Us Old Eskimo Women
I SEND GREETINGS to my friends on Planet Earth! Holidays can be hectic, but I bet you’re rested now. May you prosper and be healthy in the year to come — and know many beautiful things!
I don’t know why, but today I took out of my cache of Earth books a handy little paperback called Immortal Poems of the English Language. I leaned back on a fuzzy cloud — not to be confused with an i-cloud, no — and perused the light, brilliant poems of the 17th century. Much as I liked re-reading this verse, yet I felt a familiar disturbance of the emotions, too. It would seem to a stranger coming upon these works that all the poets of the day were men — young men and old men, brainy men, funny men, ingenuous men.
In that society, women who were young and good-looking served a certain purpose in the world of poesy: they were not the acknowledged authors of poems but they might well become the subjects of them, and as far as one can tell from the body of verse in question, they had no other reason to be alive but to receive the romantic attentions of men.
Old women though — what of them? Were they at a certain age led out onto the English fens, rather like Eskimos, and left to perish in the wet and cold?
Let’s imagine for a moment that things haven’t changed much for women since the seventeenth century (and I’m not always sure they have). Let’s assume that I’m an elderly little person who lives alone in a small house in the country, and that one night a male person I don’t know comes to my door.

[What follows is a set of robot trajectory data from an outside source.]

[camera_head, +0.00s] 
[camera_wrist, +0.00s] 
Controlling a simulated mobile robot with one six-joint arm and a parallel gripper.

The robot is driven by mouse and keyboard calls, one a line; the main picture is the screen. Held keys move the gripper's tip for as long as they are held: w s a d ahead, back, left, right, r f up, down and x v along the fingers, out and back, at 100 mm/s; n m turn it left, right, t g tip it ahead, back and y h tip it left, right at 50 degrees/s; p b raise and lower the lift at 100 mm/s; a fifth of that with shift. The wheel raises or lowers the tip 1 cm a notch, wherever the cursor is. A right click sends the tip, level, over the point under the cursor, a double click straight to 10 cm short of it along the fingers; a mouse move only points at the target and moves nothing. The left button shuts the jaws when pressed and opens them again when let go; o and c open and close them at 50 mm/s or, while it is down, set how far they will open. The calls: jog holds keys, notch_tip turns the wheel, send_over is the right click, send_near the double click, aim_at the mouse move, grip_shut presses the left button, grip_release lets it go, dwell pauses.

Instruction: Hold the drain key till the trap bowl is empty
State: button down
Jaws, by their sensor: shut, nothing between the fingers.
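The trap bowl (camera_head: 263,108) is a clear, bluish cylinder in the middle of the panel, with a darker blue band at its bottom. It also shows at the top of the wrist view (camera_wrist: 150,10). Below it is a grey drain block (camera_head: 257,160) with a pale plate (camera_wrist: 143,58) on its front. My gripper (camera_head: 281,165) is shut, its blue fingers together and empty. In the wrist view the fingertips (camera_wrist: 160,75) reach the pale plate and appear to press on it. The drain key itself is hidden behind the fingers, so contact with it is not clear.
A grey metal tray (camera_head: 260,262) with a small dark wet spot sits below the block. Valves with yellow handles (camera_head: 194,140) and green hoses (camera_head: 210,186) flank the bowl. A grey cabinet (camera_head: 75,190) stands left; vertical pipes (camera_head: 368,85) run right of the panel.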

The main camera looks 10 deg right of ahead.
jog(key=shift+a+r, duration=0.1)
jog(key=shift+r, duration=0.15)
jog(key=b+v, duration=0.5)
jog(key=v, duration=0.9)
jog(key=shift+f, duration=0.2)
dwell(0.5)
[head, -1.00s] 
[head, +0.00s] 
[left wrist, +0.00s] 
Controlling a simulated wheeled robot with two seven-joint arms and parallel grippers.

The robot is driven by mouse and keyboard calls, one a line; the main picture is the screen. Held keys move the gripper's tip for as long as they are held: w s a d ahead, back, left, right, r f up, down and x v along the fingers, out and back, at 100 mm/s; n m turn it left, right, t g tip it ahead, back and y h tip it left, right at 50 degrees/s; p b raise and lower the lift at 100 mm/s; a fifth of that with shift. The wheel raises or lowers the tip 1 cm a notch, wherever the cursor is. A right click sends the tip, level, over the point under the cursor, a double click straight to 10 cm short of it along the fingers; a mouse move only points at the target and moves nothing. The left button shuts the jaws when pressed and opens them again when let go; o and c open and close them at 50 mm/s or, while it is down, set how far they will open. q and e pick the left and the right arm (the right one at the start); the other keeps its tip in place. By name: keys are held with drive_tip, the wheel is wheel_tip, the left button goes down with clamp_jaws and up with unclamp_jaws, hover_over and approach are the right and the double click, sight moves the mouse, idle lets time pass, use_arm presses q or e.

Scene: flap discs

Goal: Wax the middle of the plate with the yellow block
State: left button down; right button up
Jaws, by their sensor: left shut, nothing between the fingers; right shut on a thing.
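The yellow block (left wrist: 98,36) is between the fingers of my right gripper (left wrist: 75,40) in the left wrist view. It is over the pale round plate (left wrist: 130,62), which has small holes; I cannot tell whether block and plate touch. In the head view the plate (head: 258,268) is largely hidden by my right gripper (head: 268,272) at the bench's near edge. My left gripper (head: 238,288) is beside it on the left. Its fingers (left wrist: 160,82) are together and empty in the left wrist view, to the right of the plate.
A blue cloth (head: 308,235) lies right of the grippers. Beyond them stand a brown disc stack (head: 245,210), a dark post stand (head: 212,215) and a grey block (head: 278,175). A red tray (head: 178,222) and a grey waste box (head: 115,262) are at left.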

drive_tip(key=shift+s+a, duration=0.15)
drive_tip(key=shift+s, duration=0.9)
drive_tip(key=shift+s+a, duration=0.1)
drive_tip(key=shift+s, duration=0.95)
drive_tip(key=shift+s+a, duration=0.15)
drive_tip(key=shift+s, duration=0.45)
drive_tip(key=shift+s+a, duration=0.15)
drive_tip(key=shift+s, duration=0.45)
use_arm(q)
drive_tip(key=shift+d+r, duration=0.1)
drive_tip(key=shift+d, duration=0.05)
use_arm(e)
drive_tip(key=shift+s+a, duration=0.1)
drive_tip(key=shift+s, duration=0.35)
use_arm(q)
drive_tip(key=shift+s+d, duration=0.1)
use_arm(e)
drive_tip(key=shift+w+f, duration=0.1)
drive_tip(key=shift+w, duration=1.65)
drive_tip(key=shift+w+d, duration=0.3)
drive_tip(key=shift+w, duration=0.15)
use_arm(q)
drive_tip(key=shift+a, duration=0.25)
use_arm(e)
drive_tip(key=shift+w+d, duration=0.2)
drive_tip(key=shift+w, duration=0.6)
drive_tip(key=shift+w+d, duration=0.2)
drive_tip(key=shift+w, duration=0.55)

In his arms he has a basket of foodstuffs and an old woolen blanket, and he says to me, It’s time . . . .
Let’s say I’m not terribly surprised. Nobody is writing a poem about me this night? I inquire.
Not a living soul, he replies, with a little petulance. Not this night nor any other night . . . not for some years, as you well know.
Oh! I say, with a sharp catch of my breath, but let me just finish this little verse on my desk.
What verse? he says, and I know he is thinking, This old girl . . . I say! . . . thinks she can write a poem. Her mind has left her and it’s just as well.
He allows me to get my coat, and I follow him to the door. I know it’s no use to complain — the world is as it is. But my hand is in the pocket of my coat; it’s holding tight to a pencil in there and to my little verse, my poem.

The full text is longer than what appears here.